Mayor Linda Thompson mayor@porthope.ca
Candidate John Floyd johnfloyd@sympatico.ca
Candidate Bob Chatten
Candidate William Spotton wspotton@eagle.ca
Candidate Davidson Tate davidsont@sympatico.ca


Deputy Mayor Jeff Lees jefflees@sympatico.ca
Councillor Cal Morgan cmorgan@porthope.ca
Councillor Karen O’Hara kohara@porthope.ca
Councillor David Turck dturck@porthope.ca
Councillor Ted Watts twatts@porthope.ca
Candidate Rick Austin

Sep 04/10 -- Message to candidates for Mayor and Council

Dear Candidate:

During the forthcoming municipal election campaign, I will be a one-issue voter and that one issue will be my neighbourhood of Wellington Heights:

• Phillips Road south to Croft Street
• Ontario Street east to Rose Glen Road.

Wellington Street is the backbone of our neighbourhood.

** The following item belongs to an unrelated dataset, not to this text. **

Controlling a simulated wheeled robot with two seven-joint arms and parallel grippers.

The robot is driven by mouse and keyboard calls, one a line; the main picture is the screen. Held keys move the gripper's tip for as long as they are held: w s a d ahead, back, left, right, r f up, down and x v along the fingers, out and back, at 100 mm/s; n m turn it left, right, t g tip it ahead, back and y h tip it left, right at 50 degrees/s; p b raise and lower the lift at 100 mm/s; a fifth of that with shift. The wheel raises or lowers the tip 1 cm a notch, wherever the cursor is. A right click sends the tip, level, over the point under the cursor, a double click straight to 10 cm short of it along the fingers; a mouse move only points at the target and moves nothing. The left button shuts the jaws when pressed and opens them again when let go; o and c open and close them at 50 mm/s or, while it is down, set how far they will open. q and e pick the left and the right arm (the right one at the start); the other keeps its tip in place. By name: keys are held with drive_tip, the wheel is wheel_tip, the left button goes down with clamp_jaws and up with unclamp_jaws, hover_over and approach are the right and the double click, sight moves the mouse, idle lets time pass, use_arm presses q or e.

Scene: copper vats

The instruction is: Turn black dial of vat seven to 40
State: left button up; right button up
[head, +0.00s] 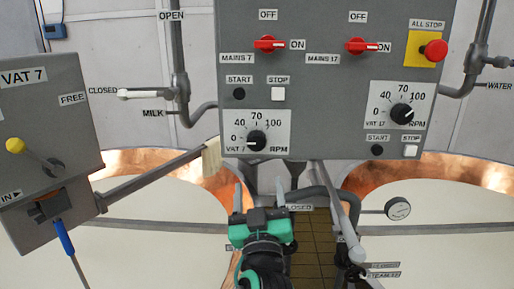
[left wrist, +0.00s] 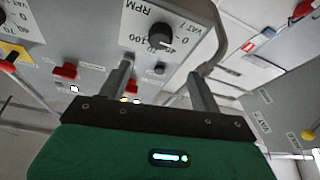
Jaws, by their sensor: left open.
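The black dial of vat 7 (head: 257,141) is a round knob on a white plate (head: 281,124) marked 0, 40, 70 and 100 RPM, low on the grey control panel. Its light mark appears to be on the left side, near 0. My left gripper (head: 259,191) is open and empty, below the dial in the head view, with its fingers pointing up at the panel. In the left wrist view the panel appears upside down. There the dial (left wrist: 160,37) shows beyond the gap between the open fingers (left wrist: 160,72), apart from them. My right gripper is not in view.
Above the dial are a START button (head: 239,94), a STOP button (head: 278,94) and a red MAINS 7 switch (head: 269,44). The similar vat 17 dial (head: 402,114) is at the right. A grey VAT 7 box (head: 45,110) with levers stands at the left. Pipes run below the panel.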

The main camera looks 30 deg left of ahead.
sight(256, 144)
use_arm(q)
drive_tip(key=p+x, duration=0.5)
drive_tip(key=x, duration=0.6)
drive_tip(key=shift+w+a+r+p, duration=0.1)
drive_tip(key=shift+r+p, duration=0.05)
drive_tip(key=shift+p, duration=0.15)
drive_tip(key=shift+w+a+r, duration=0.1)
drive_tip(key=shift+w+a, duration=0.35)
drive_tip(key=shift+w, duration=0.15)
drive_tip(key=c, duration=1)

A friend of mine, recently visiting me from across the river on Brown Street, remarked that the area she saw walking up Wellington Street looked like what must be the slum of Port Hope. “There is nothing like it on our side of the River,” she said. Compared with other neighbourhoods in Port Hope, Wellington Heights seemed to her to have been overlooked and underserved. I agree.

For example, the Town recent undertook a “traffic calming” revamp of Dorset Street West. During both planning and construction of that project, discussions were held between the municipality and representatives of the “70-some odd” Dorset Street residents.

In contrast, the removal of the STOP at the Wellington/Rosevear intersection and its replacement with a COURTESY X-WALK involved no such discussions with representatives of the many hundreds of Wellington Heights residents. Yet, if there is one street in Port Hope that needs “traffic calming” because it must not be allowed to turn into a racetrack, it is Wellington Street.

The many people who daily walk up and down Wellington Street, so many of whom are children, need their health and safety to be important to you. As a start, they need a commitment from you that the consultation model used for the Dorset Street revamp will be extended to changes that affect the health and safety of the residents of Wellington Heights.